What you will do - Return exactly, please, the lines that run from the line with "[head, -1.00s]" to the line with "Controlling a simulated", ends included, and omit all pictures.
⁂
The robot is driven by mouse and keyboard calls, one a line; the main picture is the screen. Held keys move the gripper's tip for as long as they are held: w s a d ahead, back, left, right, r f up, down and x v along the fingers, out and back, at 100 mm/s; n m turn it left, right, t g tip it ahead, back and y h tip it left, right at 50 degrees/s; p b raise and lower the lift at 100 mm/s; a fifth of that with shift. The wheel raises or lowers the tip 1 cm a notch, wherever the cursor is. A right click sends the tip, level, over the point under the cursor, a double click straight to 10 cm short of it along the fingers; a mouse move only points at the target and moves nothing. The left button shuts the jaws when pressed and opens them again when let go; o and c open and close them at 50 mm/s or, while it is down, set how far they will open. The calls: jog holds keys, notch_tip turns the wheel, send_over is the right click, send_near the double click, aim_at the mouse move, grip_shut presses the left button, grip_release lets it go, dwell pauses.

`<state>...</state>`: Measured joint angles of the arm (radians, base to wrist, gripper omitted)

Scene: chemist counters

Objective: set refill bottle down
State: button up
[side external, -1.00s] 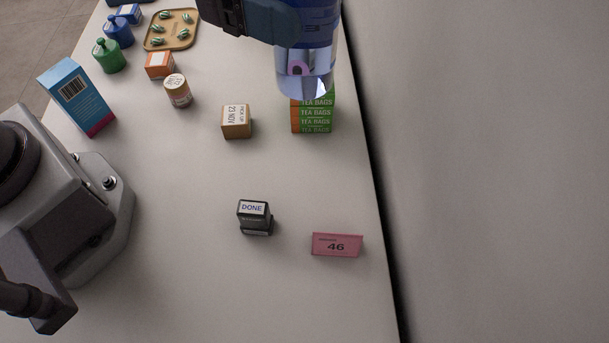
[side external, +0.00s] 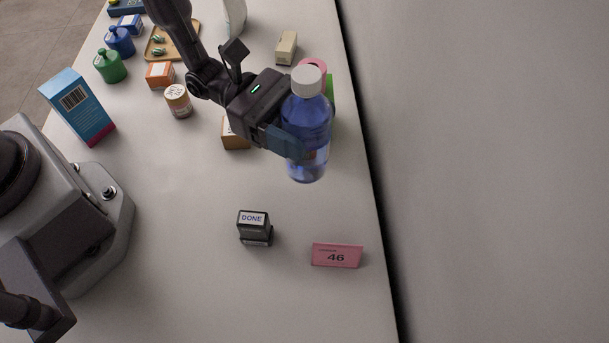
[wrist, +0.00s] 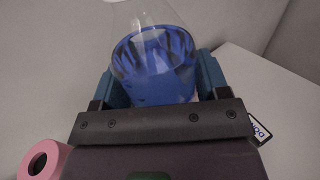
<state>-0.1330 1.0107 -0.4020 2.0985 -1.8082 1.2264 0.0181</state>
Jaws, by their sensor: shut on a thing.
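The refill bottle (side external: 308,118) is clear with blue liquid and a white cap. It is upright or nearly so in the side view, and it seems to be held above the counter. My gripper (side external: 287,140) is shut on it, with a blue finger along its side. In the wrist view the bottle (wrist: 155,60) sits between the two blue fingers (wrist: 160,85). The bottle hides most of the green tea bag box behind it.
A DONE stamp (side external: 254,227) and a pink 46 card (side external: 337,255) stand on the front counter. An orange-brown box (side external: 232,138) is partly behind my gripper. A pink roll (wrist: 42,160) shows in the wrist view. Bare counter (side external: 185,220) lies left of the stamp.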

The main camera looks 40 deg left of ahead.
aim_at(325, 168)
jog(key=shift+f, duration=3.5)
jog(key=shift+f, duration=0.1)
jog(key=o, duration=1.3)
⁂
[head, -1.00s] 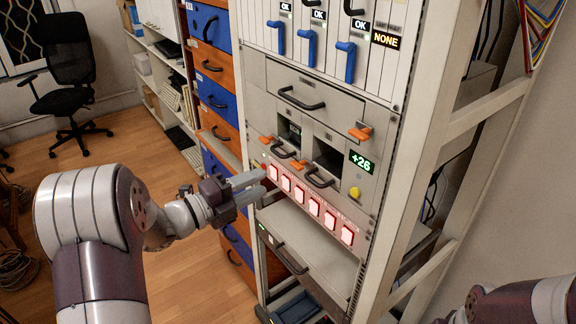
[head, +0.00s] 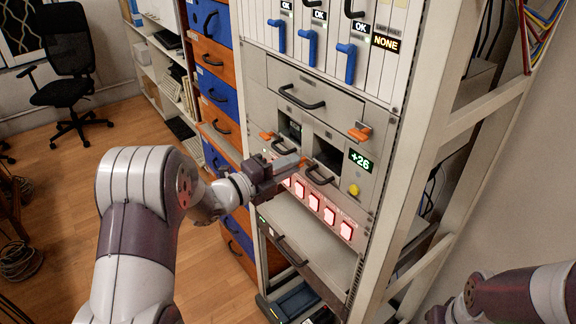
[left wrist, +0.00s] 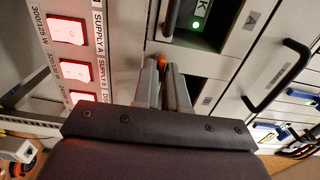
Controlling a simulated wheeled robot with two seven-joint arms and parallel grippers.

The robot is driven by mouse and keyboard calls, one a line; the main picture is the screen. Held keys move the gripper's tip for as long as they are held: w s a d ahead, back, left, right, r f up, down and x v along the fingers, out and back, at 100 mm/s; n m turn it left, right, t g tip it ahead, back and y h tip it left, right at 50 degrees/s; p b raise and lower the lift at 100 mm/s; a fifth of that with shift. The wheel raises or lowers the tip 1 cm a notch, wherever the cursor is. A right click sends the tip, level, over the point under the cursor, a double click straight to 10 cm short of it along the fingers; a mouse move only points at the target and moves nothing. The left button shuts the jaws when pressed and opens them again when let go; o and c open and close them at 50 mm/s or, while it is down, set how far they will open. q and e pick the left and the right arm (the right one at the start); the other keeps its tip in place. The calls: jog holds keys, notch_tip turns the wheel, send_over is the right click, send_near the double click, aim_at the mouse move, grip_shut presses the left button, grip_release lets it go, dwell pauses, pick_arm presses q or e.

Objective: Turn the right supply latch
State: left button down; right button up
⁂
The result -
[head, -1.00s] 
[head, +0.00s] 
[left wrist, +0.00s] 
Controlling a simulated wheeled robot with two seven-joint arms and parallel grippers.

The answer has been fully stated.